Task objective: Copy each line of the material below that includes the string "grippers".

-- Start Material to process --

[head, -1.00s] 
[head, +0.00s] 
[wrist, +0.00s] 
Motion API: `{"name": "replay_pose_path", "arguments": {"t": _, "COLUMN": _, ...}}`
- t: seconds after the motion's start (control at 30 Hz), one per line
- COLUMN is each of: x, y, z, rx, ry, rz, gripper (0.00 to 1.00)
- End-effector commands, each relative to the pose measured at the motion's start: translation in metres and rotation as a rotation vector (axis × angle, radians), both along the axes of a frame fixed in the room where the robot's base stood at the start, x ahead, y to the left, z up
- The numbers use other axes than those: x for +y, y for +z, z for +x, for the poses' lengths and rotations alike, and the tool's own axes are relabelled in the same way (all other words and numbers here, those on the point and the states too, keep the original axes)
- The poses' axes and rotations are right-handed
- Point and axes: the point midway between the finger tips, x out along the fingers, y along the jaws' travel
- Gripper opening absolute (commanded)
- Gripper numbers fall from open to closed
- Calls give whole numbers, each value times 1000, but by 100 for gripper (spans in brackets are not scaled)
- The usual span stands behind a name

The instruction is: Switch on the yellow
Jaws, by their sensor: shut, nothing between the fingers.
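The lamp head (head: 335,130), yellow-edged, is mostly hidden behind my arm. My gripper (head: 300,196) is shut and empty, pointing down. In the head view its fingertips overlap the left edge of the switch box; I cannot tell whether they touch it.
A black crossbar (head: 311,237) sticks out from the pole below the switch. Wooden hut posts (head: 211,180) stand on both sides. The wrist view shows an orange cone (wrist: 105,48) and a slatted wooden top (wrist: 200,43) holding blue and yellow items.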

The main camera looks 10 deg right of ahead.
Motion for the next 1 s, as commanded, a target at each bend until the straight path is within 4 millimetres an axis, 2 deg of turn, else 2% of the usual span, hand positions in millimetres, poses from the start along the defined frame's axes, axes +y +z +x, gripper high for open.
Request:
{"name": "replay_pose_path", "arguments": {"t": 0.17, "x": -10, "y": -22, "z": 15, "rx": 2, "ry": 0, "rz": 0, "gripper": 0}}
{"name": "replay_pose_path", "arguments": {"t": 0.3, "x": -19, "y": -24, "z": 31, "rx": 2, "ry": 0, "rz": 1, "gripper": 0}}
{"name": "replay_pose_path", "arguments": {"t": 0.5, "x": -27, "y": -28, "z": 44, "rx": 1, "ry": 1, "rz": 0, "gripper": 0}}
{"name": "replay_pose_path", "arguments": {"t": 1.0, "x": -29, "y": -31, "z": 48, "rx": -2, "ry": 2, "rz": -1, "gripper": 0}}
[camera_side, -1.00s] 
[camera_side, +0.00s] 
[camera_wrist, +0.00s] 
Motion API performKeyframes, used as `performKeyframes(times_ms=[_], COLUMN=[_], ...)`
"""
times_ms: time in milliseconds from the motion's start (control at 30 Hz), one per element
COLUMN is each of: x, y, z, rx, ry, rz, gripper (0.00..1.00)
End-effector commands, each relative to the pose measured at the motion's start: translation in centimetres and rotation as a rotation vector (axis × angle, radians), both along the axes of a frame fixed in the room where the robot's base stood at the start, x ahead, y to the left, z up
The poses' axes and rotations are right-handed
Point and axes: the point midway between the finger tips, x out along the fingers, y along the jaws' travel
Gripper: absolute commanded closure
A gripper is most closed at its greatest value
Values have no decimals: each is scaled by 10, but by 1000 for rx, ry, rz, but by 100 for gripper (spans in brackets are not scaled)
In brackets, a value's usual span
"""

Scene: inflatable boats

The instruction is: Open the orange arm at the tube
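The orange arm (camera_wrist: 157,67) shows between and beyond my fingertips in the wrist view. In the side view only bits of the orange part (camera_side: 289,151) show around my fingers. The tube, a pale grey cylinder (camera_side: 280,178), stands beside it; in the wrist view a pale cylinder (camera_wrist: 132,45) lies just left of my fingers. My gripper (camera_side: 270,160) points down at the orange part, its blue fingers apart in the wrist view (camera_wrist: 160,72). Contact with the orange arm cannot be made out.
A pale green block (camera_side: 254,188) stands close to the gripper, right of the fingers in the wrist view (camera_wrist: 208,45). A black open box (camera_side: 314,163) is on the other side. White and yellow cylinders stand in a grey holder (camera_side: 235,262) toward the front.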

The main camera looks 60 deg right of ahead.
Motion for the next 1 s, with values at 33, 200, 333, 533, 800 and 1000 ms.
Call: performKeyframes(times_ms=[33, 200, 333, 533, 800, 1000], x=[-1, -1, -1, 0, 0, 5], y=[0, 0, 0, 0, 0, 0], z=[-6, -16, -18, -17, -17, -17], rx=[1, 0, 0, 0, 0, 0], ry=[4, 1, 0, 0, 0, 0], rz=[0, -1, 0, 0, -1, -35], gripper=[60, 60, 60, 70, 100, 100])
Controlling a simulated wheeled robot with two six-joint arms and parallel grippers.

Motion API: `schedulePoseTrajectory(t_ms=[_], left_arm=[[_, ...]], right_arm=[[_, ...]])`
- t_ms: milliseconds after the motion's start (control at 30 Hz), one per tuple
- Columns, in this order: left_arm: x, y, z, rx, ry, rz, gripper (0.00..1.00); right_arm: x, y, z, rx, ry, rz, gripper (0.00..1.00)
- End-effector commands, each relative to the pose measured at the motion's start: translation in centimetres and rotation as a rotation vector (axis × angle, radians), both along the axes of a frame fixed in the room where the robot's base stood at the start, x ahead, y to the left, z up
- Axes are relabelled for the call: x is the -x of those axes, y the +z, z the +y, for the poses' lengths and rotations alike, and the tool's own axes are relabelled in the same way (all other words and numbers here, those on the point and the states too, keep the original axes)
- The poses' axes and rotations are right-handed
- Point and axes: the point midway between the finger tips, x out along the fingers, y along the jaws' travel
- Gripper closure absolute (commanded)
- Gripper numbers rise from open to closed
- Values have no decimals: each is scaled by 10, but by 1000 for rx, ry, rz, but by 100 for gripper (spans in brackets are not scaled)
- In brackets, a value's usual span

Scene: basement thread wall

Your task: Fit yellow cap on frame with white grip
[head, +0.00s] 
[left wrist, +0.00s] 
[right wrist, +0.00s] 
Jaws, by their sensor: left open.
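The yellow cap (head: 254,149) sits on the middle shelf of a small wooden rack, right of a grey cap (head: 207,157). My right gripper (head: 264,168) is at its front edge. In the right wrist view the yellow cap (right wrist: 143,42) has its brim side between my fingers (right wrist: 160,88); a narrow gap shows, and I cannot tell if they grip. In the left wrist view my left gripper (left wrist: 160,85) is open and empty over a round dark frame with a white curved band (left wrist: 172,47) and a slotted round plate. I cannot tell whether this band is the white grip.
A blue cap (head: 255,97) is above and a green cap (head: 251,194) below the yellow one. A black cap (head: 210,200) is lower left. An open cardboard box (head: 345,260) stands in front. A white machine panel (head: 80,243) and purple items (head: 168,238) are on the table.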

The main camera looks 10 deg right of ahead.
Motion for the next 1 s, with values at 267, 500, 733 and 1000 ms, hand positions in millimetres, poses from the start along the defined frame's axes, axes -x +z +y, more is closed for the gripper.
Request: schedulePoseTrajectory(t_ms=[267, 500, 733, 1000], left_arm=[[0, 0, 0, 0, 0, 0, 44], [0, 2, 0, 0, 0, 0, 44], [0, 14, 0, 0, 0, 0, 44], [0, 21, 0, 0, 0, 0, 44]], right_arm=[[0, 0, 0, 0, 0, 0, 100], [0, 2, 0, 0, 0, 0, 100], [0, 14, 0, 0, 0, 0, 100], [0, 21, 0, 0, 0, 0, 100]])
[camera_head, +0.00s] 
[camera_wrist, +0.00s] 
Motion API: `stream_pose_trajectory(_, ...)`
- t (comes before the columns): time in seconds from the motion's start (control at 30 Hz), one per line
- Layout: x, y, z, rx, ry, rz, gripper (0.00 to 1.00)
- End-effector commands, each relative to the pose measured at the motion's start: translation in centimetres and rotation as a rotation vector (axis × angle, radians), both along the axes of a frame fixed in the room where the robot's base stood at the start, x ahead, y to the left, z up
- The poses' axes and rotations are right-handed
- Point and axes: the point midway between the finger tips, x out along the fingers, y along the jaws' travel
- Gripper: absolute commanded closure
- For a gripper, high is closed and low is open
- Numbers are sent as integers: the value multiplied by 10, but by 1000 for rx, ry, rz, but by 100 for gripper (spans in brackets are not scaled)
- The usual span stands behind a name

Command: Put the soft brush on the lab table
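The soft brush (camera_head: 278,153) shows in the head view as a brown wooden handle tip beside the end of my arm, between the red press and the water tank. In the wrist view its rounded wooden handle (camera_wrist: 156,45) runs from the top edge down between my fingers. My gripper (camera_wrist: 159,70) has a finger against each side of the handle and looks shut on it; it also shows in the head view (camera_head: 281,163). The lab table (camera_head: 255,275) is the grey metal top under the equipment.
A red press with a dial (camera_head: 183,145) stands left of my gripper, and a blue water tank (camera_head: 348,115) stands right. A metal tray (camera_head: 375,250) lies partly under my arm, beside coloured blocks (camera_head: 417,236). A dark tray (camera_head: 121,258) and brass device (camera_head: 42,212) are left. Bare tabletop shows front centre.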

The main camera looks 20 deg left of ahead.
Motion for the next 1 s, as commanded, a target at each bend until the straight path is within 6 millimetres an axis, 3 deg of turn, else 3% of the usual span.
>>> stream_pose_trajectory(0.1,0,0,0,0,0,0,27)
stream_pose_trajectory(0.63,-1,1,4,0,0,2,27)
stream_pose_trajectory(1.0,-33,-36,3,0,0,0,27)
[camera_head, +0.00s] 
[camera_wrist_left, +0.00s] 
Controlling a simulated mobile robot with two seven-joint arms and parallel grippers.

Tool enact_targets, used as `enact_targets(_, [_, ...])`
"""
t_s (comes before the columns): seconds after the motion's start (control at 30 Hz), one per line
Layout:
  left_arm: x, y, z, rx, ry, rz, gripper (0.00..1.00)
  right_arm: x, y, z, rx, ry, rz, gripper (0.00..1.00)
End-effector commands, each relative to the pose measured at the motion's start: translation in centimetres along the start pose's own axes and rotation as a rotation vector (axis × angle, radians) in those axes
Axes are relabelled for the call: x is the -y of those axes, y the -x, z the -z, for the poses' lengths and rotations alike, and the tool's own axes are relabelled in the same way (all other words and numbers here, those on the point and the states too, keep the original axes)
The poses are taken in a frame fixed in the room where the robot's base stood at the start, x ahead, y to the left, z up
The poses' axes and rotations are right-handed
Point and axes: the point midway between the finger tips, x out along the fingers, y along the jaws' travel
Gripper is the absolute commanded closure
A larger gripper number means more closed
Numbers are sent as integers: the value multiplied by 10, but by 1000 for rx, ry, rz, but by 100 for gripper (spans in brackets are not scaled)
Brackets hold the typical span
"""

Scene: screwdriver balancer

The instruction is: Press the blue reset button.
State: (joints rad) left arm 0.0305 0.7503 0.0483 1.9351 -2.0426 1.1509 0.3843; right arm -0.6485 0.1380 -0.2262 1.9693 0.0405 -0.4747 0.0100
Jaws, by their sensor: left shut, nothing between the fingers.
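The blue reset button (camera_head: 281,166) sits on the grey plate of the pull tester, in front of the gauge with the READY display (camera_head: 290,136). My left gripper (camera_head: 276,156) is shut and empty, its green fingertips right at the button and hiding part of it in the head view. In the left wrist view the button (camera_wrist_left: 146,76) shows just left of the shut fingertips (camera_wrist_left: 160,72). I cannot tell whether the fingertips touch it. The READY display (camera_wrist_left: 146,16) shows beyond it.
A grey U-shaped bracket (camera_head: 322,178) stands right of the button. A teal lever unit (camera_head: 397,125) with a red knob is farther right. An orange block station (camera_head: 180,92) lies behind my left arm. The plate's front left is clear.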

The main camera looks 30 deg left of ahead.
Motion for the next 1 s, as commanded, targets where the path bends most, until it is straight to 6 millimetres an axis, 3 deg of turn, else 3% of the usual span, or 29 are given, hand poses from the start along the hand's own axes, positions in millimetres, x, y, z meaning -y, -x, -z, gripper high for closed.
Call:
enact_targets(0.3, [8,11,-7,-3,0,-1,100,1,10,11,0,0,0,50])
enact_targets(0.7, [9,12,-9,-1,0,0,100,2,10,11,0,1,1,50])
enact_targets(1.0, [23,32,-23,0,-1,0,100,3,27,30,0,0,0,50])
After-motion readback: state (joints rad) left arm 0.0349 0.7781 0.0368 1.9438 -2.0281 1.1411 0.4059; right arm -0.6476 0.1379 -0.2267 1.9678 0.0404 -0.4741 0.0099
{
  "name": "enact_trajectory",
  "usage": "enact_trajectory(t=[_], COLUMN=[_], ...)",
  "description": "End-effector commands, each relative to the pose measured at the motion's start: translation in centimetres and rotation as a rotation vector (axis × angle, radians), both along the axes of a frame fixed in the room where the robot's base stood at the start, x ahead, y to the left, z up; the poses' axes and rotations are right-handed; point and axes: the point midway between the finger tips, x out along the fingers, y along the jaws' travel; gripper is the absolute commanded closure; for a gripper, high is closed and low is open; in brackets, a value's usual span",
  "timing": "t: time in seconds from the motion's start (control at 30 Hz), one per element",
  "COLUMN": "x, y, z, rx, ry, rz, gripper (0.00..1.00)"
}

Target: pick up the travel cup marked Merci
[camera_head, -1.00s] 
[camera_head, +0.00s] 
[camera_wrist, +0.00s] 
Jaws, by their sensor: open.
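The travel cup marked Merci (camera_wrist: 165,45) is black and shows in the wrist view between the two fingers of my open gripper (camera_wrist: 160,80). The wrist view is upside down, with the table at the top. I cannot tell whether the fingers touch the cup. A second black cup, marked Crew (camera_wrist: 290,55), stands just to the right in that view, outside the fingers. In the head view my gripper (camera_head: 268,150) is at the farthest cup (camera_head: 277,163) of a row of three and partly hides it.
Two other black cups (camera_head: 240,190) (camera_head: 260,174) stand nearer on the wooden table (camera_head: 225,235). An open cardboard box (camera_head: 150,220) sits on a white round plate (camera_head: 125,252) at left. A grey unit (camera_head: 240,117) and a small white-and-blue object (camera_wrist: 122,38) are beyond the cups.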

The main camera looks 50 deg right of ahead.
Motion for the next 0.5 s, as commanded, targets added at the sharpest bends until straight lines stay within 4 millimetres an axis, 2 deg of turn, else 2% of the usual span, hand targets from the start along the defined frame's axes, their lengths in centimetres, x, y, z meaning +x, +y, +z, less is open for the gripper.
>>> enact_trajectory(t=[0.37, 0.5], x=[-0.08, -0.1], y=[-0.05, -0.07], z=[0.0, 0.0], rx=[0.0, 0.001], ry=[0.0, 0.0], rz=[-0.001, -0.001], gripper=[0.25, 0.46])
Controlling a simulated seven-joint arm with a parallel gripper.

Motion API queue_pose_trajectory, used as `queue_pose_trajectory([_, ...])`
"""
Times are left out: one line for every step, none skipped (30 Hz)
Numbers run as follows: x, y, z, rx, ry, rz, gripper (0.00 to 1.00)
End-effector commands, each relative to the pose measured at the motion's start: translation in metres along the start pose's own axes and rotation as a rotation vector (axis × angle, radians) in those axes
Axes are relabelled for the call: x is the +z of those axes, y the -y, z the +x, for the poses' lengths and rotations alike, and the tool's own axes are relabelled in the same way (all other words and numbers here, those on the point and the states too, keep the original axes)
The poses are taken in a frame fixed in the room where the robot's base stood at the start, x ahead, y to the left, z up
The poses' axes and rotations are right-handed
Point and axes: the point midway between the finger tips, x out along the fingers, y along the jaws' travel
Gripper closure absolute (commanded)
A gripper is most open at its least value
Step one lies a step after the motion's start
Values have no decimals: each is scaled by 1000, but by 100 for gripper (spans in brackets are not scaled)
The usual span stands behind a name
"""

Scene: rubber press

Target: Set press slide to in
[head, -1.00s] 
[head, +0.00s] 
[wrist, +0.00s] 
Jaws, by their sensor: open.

-- End Material to process --

Answer to the exercise:
Controlling a simulated wheeled robot with two six-joint arms and parallel grippers.
Controlling a simulated mobile robot with two seven-joint arms and parallel grippers.

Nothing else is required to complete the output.